Social Comparison Thinking

Chad Wakefield
2 min readOct 12, 2021

Collaboration is all about an elastic outlook. Stretching. It’s a revered and sought after mindset. Desired approach. It’s what most of us proclaim we believe in and do. We signal that we work collaboratively.

But are most adults, and even our kids as they approach their teenage years, really disposed to this type of approach for navigating the world and working towards whatever achievement we seek?

Or are we more disposed to Social Comparison thinking?

Social Comparison thinking is Zero Sum. One loses and the other wins.
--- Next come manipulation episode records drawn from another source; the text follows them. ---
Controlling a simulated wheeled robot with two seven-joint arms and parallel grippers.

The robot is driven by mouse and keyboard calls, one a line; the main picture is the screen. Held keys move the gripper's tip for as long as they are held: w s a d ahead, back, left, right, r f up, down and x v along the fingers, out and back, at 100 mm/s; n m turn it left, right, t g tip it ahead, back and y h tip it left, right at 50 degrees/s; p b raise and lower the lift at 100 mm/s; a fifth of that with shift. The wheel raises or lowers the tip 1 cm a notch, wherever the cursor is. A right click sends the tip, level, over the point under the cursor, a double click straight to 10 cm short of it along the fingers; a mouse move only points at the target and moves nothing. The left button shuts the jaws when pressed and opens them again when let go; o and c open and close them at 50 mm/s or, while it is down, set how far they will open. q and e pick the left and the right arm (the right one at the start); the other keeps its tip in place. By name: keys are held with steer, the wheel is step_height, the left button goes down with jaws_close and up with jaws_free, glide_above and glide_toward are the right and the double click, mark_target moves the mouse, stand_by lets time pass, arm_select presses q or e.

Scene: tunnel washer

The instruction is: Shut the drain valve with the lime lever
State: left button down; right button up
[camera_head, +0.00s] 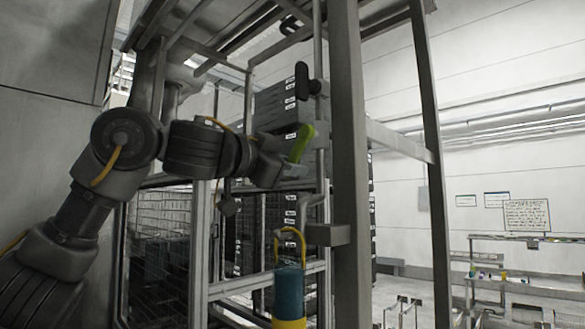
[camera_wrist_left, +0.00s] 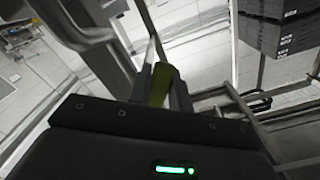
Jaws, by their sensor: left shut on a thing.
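The lime lever (camera_head: 301,143) of the drain valve stands tilted in the middle of the head view, its upper end leaning right. My left gripper (camera_head: 295,165) reaches it from the left and is shut on it at its lower part. In the left wrist view the lime lever (camera_wrist_left: 160,84) shows between the two fingers of my left gripper (camera_wrist_left: 160,98). The valve body behind the lever is mostly hidden by the gripper. My right gripper is in neither view.
A vertical pipe with a black handle (camera_head: 303,82) rises close behind the lever. A thick grey post (camera_head: 351,180) stands just right. A blue and yellow cylinder (camera_head: 289,292) with a yellow loop hangs below. Dark stacked crates (camera_head: 277,105) stand behind the frame.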

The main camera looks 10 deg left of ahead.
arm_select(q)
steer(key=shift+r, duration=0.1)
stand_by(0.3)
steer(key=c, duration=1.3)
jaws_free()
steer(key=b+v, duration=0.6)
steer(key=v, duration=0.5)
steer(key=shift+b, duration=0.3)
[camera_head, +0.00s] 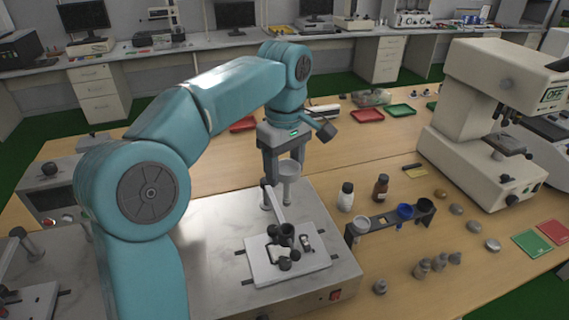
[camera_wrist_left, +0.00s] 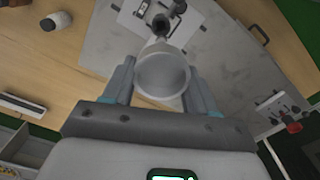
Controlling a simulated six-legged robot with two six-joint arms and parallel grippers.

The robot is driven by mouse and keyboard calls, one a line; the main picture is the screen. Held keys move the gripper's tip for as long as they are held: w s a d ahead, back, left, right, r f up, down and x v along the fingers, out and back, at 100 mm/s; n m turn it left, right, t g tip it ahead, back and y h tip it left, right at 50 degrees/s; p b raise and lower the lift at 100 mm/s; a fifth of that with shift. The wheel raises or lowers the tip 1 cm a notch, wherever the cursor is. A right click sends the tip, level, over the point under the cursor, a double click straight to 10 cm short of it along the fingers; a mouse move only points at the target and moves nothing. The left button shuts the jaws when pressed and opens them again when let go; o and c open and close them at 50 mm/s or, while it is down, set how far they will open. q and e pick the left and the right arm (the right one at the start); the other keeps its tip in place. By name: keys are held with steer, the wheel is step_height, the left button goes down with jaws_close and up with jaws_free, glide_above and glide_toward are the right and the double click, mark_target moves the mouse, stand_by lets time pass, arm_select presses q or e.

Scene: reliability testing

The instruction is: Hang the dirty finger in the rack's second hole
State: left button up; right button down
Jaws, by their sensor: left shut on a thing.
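My left gripper (camera_head: 284,180) is shut on a pale grey, funnel-like piece with a wide round top and a narrow stem, which I take for the dirty finger (camera_head: 289,171). It is held upright above the metal bench plate. In the left wrist view my gripper (camera_wrist_left: 163,90) has one finger on each side of the finger's round open rim (camera_wrist_left: 163,74). The dark rack (camera_head: 384,220) stands on the table to the right, apart from the gripper. It bears a whitish cup at its left end, a blue one near the middle and a dark one at right. My right gripper is not in view.
A device with black knobs (camera_head: 284,240) on a white plate lies below the gripper. A white bottle (camera_head: 346,196) and a brown bottle (camera_head: 381,188) stand behind the rack. Several small metal pieces lie in front and right of it. A microscope (camera_head: 480,130) stands farther right.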

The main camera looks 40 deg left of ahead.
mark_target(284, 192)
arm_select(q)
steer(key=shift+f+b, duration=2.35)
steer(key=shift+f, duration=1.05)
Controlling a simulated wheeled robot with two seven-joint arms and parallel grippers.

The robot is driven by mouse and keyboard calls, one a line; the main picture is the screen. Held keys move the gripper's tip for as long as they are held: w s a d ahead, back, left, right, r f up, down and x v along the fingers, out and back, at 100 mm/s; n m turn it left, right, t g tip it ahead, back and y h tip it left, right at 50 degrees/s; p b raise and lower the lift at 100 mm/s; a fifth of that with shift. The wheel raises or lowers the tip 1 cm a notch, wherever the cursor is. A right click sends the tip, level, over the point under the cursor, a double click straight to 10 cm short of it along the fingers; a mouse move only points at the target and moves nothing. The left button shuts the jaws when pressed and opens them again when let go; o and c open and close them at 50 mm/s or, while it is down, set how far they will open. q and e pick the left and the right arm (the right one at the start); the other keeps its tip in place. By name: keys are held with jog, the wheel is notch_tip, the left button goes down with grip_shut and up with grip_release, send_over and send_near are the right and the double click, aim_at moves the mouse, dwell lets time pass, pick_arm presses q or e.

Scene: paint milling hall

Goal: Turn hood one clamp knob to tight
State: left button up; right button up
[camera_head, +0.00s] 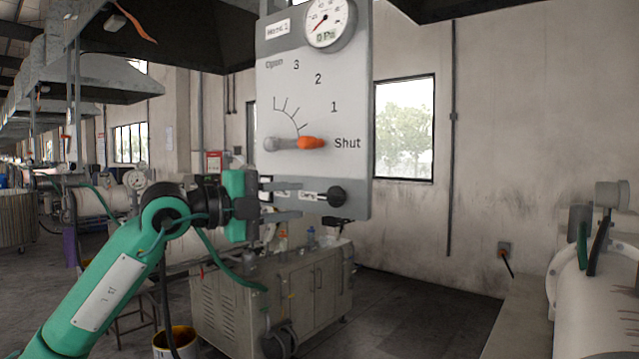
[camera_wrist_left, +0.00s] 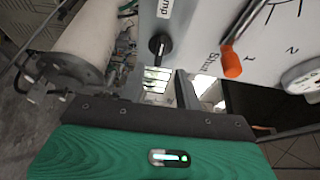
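The hood one panel (camera_head: 345,110) is a light grey board marked "Hood 1". Its clamp knob (camera_head: 337,196) is a small black knob at the lower right, beside a "Clamp" label (camera_head: 309,196). In the left wrist view, the knob (camera_wrist_left: 158,45) shows with a dark bar pointing toward the fingers. My left gripper (camera_head: 300,199) is open, its two fingers apart, left of the knob in the head view. In the left wrist view, the gripper (camera_wrist_left: 160,78) has nothing between its fingers. I cannot read the knob's tight mark. My right gripper is out of view.
An orange-tipped lever (camera_head: 311,142) on the panel points at "Shut", above the knob. A pressure gauge (camera_head: 328,22) is at the top. A grey cabinet (camera_head: 270,295) stands behind, below the panel. A white drum (camera_head: 597,300) is at the right.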

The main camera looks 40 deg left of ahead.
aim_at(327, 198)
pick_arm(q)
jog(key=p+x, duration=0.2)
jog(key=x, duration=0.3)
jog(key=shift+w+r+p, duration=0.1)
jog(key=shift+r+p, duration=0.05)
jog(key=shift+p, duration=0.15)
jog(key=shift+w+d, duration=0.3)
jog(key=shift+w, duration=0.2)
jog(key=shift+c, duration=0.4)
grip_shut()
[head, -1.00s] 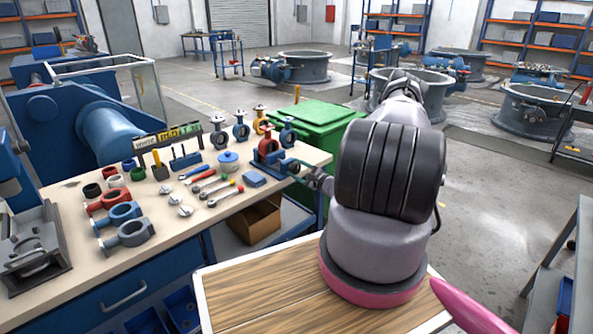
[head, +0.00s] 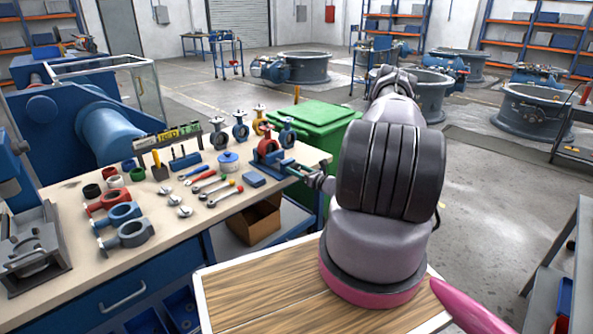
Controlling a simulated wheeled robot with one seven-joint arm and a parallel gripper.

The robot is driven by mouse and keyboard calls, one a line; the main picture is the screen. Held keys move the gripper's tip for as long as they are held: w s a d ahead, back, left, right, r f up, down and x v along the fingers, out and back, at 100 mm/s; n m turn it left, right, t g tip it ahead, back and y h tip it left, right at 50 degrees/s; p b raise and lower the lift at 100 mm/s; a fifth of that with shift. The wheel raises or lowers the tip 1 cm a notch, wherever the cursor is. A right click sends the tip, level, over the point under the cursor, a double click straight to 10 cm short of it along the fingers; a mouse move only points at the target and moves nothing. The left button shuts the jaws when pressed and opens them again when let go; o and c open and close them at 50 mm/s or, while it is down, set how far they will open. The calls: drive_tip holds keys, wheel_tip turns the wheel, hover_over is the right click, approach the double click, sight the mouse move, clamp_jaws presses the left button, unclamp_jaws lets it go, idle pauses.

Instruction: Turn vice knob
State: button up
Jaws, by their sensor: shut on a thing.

It’s a “better than”, winner take all type of outlook.

We compare ourselves, our achievements, and our ability to reach an outcome to our neighbor (when I was in grade school the teachers always called the other student our neighbor versus our friend, colleague, mate…a term of adjacency versus togetherness).

It leads, I think to us hoarding our best ideas and even selves, to ourselves until we can identify the high bidder for the thing we are bringing. It’s a protectionist and even isolationist outlook and mood of operation. Fear is central to it.

In true collaboration, you’re an open book. It’s all out on the table. Free. Your ideas, willingness to take on pieces of work no matter how glamorous (or dirty and grubby), and willingness to subordinate some of the accolades to others.

There’s a spirit to collaboration that shouts we will take a piece of something (without an assessment of price to us) to be part of something. We aren’t necessarily valuing it in a manner that yields what we think is the most for us. We aren’t worried if someone gets what’s perceived as more.

Social Comparison though, is all about price to us relative to others. We get more, we did better. We get less, we did worse. It totally discounts and renders the experience and the progressive benefit we would get in collaboration, worthless.